> [EXERCISE AIM]
Extract the records below word for word and ignore the images.

> [RECORDS TO PROCESS]

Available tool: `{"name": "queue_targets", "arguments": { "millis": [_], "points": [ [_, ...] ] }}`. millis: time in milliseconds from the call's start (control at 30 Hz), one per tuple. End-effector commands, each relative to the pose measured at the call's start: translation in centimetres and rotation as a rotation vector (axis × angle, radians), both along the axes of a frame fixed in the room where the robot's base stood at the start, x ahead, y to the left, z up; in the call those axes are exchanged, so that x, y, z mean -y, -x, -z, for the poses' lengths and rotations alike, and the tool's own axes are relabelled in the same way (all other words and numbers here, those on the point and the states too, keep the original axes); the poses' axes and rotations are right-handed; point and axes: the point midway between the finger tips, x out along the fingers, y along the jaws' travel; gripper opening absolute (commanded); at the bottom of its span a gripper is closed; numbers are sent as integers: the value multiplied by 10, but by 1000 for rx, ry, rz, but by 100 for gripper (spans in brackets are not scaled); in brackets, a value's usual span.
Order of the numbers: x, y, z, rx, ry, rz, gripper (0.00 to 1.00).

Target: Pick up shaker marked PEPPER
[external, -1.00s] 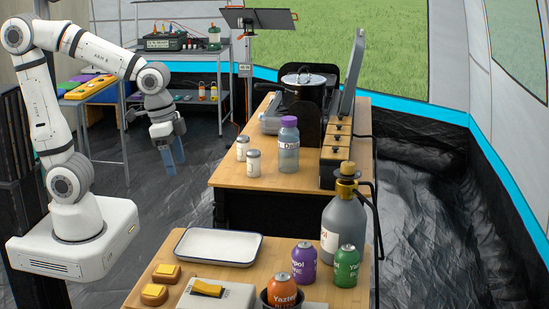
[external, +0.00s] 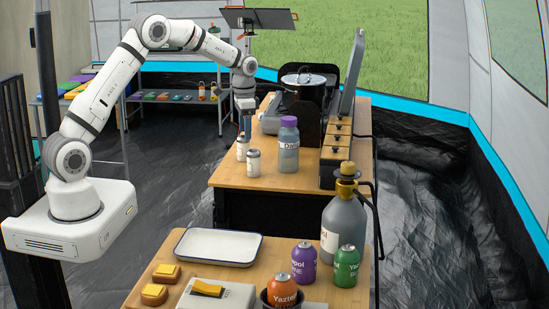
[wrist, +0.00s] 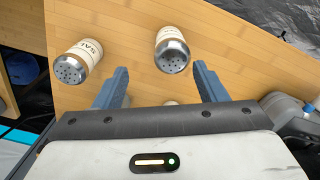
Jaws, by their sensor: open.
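Two small white shakers with grey perforated tops stand on the wooden table: one shaker (external: 243,148) farther back, another shaker (external: 254,162) nearer the camera. In the wrist view, the left shaker (wrist: 78,62) has a label starting "SA". The other shaker (wrist: 172,50) appears in the gap between my fingertips; its label is too cut off to read, so I cannot confirm PEPPER. My gripper (external: 246,127) is open and empty, pointing down just behind the shakers. Its two blue-grey fingers (wrist: 159,72) are apart, one on each side of that second shaker's line, with no visible contact.
A purple-capped bottle (external: 289,145) stands right of the shakers. The table's left front (external: 235,180) is clear. A nearer table holds a white tray (external: 218,247) and cans.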

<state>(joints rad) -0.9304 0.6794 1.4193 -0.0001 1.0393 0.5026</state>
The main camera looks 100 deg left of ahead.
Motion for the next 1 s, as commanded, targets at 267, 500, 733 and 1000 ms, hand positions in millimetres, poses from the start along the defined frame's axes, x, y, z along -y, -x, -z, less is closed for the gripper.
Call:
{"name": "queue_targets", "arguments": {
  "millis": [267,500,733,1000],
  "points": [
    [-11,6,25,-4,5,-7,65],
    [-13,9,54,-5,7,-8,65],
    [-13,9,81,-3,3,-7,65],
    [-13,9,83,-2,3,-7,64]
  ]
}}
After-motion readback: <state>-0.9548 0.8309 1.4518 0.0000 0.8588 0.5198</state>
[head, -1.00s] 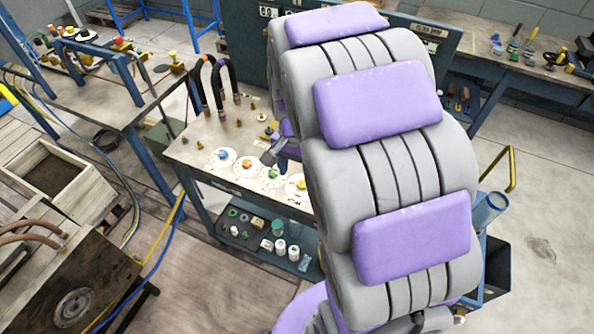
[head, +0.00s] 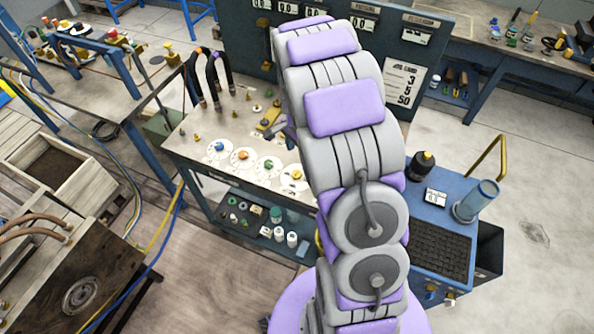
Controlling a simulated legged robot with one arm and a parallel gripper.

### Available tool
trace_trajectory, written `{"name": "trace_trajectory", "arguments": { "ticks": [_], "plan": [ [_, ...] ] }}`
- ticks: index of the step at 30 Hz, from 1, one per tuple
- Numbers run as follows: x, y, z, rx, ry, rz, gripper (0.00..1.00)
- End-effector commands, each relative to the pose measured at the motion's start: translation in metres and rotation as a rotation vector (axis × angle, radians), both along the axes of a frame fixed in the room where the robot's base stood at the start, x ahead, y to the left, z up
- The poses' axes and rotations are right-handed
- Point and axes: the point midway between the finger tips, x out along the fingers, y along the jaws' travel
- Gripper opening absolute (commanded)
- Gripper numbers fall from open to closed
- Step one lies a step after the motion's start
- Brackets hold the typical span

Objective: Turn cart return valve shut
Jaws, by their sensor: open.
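The cart's top (head: 190,150) carries a row of small valve knobs on round white dials. A blue knob (head: 219,147), an orange knob (head: 243,155), a green knob (head: 268,165) and a yellow knob (head: 296,175) show there. The labels are too small to tell which is the return valve. My gripper (head: 283,129) is open above the back of the cart top, behind the dial row, and seems apart from the knobs. My arm hides part of it and the cart's right end.
Two black hoses (head: 212,80) rise from the cart's back left. Bottles and small parts stand on its lower shelf (head: 240,215). A dark panel with displays (head: 365,25) stands behind. A blue cart (head: 440,215) with a cylinder is at the right. Hoses cross the floor at left.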

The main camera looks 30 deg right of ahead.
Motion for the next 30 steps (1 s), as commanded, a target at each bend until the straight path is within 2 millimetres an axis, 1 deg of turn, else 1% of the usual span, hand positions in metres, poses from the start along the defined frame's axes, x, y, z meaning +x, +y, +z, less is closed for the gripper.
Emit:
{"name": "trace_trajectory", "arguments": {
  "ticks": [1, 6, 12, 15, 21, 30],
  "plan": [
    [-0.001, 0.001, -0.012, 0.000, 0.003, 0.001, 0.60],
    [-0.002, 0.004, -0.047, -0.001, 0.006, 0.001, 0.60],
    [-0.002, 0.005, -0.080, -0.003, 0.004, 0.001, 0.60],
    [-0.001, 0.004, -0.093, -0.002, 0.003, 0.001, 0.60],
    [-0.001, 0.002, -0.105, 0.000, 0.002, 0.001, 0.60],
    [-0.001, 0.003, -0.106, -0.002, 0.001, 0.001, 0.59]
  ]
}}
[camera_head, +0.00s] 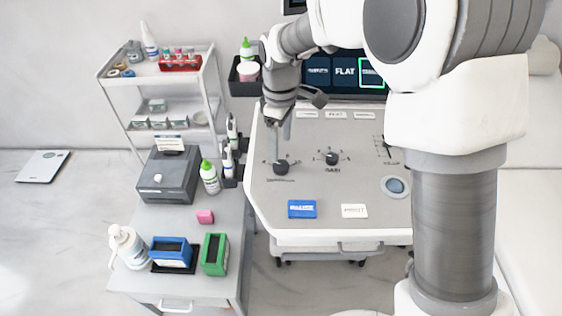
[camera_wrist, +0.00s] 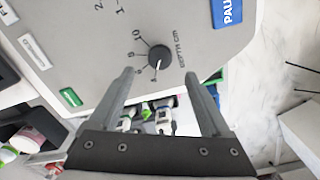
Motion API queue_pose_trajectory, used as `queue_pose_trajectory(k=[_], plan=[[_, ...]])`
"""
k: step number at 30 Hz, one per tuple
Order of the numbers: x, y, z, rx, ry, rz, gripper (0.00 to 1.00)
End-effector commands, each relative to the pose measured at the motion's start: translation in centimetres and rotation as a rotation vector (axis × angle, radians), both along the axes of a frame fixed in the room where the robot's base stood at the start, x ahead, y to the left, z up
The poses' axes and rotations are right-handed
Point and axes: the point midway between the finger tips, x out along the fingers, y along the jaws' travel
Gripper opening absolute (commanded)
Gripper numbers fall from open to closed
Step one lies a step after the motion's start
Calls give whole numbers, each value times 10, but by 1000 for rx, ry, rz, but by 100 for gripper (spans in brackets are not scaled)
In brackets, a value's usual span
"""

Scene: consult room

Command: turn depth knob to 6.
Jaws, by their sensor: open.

> [ANSWER IN FULL]
Available tool: `{"name": "queue_targets", "arguments": { "millis": [_], "points": [ [_, ...] ] }}`. millis: time in milliseconds from the call's start (control at 30 Hz), one per tuple. End-effector commands, each relative to the pose measured at the call's start: translation in centimetres and rotation as a rotation vector (axis × angle, radians), both along the axes of a frame fixed in the room where the robot's base stood at the start, x ahead, y to the left, z up; in the call those axes are exchanged, so that x, y, z mean -y, -x, -z, for the poses' lengths and rotations alike, and the tool's own axes are relabelled in the same way (all other words and numbers here, those on the point and the states too, keep the original axes); the poses' axes and rotations are right-handed; point and axes: the point midway between the finger tips, x out along the fingers, y along the jaws' travel; gripper opening absolute (commanded); at the bottom of its span a gripper is closed; numbers are sent as integers: the value multiplied by 10, but by 1000 for rx, ry, rz, but by 100 for gripper (spans in brackets are not scaled); in brackets, a value's usual span.
Order of the numbers: x, y, z, rx, ry, rz, gripper (0.00 to 1.00).

Target: Pick up shaker marked PEPPER
[external, -1.00s] 
[external, +0.00s] 
[wrist, +0.00s] 
Jaws, by their sensor: open.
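Two small white shakers with grey perforated tops stand on the wooden table: one shaker (external: 243,148) farther back, another shaker (external: 254,162) nearer the camera. In the wrist view, the left shaker (wrist: 78,62) has a label starting "SA". The other shaker (wrist: 172,50) appears in the gap between my fingertips; its label is too cut off to read, so I cannot confirm PEPPER. My gripper (external: 246,127) is open and empty, pointing down just behind the shakers. Its two blue-grey fingers (wrist: 159,72) are apart, one on each side of that second shaker's line, with no visible contact.
A purple-capped bottle (external: 289,145) stands right of the shakers. The table's left front (external: 235,180) is clear. A nearer table holds a white tray (external: 218,247) and cans.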

<state>(joints rad) -0.9304 0.6794 1.4193 -0.0001 1.0393 0.5026</state>
The main camera looks 100 deg left of ahead.
Motion for the next 1 s, as commanded, targets at 267, 500, 733 and 1000 ms, hand positions in millimetres, poses from the start along the defined frame's axes, x, y, z along -y, -x, -z, less is closed for the gripper.
Call:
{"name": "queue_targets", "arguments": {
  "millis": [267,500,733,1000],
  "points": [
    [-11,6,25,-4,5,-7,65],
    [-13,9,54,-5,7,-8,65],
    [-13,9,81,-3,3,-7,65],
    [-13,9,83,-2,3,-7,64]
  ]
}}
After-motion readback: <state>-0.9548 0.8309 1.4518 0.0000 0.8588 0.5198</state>
[head, -1.00s] 
[head, +0.00s] 
Controlling a simulated legged robot with one arm and a parallel gripper.

### Available tool
trace_trajectory, written `{"name": "trace_trajectory", "arguments": { "ticks": [_], "plan": [ [_, ...] ] }}`
- ticks: index of the step at 30 Hz, from 1, one per tuple
- Numbers run as follows: x, y, z, rx, ry, rz, gripper (0.00..1.00)
- End-effector commands, each relative to the pose measured at the motion's start: translation in metres and rotation as a rotation vector (axis × angle, radians), both along the axes of a frame fixed in the room where the robot's base stood at the start, x ahead, y to the left, z up
- The poses' axes and rotations are right-handed
- Point and axes: the point midway between the finger tips, x out along the fingers, y along the jaws' travel
- Gripper opening absolute (commanded)
- Gripper numbers fall from open to closed
- Step one lies a step after the motion's start
- Brackets hold the typical span

Objective: Turn cart return valve shut
Jaws, by their sensor: open.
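The cart's top (head: 190,150) carries a row of small valve knobs on round white dials. A blue knob (head: 219,147), an orange knob (head: 243,155), a green knob (head: 268,165) and a yellow knob (head: 296,175) show there. The labels are too small to tell which is the return valve. My gripper (head: 283,129) is open above the back of the cart top, behind the dial row, and seems apart from the knobs. My arm hides part of it and the cart's right end.
Two black hoses (head: 212,80) rise from the cart's back left. Bottles and small parts stand on its lower shelf (head: 240,215). A dark panel with displays (head: 365,25) stands behind. A blue cart (head: 440,215) with a cylinder is at the right. Hoses cross the floor at left.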

The main camera looks 30 deg right of ahead.
Motion for the next 30 steps (1 s), as commanded, a target at each bend until the straight path is within 2 millimetres an axis, 1 deg of turn, else 1% of the usual span, hand positions in metres, poses from the start along the defined frame's axes, x, y, z meaning +x, +y, +z, less is closed for the gripper.
Emit:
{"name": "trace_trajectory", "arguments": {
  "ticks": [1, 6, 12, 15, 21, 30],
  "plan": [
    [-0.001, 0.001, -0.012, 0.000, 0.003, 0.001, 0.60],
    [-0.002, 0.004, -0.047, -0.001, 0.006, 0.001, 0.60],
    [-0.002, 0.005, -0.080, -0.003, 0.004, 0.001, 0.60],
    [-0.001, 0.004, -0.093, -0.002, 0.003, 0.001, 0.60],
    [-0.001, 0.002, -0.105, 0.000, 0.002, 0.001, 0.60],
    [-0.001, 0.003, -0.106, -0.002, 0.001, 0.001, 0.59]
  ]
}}
[camera_head, +0.00s] 
[camera_wrist, +0.00s] 
Motion API queue_pose_trajectory, used as `queue_pose_trajectory(k=[_], plan=[[_, ...]])`
"""
k: step number at 30 Hz, one per tuple
Order of the numbers: x, y, z, rx, ry, rz, gripper (0.00 to 1.00)
End-effector commands, each relative to the pose measured at the motion's start: translation in centimetres and rotation as a rotation vector (axis × angle, radians), both along the axes of a frame fixed in the room where the robot's base stood at the start, x ahead, y to the left, z up
The poses' axes and rotations are right-handed
Point and axes: the point midway between the finger tips, x out along the fingers, y along the jaws' travel
Gripper opening absolute (commanded)
Gripper numbers fall from open to closed
Step one lies a step after the motion's start
Calls give whole numbers, each value times 10, but by 1000 for rx, ry, rz, but by 100 for gripper (spans in brackets are not scaled)
In brackets, a value's usual span
"""

Scene: consult room

Command: turn depth knob to 6.
Jaws, by their sensor: open.

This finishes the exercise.